Things are different now. The contemporary Church is so often a weak, ineffectual voice with an uncertain sound. It is so often the archsupporter of the status quo. Far from being disturbed by the presence of the Church, the power structure of the average community is consoled by the Church’s silent and often vocal sanction of things as they are.
But the judgment of God is upon the Church as never before. If the Church of today does not recapture the sacrificial spirit of the early Church, it will lose its authentic ring, forfeit the loyalty of millions, and be dismissed as an irrelevant social club with no meaning for the twentieth century. I am meeting young people every day whose disappointment with the Church has risen to outright disgust.
Maybe again I have been too optimistic. Is organized religion too inextricably bound to the status quo to save our nation and the world?

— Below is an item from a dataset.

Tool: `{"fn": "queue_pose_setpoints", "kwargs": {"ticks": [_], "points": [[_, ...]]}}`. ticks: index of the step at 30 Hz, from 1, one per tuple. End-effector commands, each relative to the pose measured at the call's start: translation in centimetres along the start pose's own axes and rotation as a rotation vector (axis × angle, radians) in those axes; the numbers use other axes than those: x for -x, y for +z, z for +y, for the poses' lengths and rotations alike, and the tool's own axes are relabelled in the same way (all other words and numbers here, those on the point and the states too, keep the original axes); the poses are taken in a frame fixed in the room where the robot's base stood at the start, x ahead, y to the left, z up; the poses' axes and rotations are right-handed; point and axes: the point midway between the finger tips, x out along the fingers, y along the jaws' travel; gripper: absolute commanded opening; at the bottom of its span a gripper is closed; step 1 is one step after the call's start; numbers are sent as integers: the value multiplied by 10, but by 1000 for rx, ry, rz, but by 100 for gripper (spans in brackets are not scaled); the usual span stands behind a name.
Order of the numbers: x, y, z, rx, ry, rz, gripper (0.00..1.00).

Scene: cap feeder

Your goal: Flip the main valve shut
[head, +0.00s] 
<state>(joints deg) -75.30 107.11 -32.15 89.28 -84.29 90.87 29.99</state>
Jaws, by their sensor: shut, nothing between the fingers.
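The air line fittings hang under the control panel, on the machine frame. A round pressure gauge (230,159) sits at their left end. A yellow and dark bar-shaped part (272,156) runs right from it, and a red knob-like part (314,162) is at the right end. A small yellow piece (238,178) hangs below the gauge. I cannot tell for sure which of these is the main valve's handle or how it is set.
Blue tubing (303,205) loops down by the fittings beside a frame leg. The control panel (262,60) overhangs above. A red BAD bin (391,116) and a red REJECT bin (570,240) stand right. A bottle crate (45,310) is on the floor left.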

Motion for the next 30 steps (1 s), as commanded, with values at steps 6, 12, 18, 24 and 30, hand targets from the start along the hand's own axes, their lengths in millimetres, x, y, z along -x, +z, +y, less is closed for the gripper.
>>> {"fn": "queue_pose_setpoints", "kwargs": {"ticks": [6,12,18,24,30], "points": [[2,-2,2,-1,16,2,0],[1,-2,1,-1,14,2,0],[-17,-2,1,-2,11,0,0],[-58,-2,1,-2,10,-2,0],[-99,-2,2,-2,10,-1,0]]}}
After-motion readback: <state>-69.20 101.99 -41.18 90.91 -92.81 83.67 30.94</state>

[A few weeks ago I posted my dissertation abstract here (see link below), but was then asked to provide further clarification for what I understand to be the significance, uniqueness and potential contribution of my dissertation to contemporary, constructive Christian theology. This is how I responded.]
First, as a work of political theology, it is hoped that a Christian soteriology will be expounded here that adequately develops a vision of redemption for the contemporary political and social situation in question on the one hand, but one that is also informed by eschatology – namely, has its criticism and inspiration rooted in an understanding of Christian hope in God’s coming reign through Christ as anticipated in Scripture and the confessing tradition of the Church – on the other hand. Such an eschatologically-sensitized political theology will also necessarily take its departure from the social location of the Christian faith community, rather than principally from the standpoint of state citizenship. Only from the eyes of faith, it is believed, can a resistance to violence and suffering be embodied in the spirit of neighborliness. The object of that faith is taken here to be the beauty and goodness instantiated by Christ (von Balthasar), which is seen most acutely by this Incarnate bearing and overcoming of unjust death (Sobrino).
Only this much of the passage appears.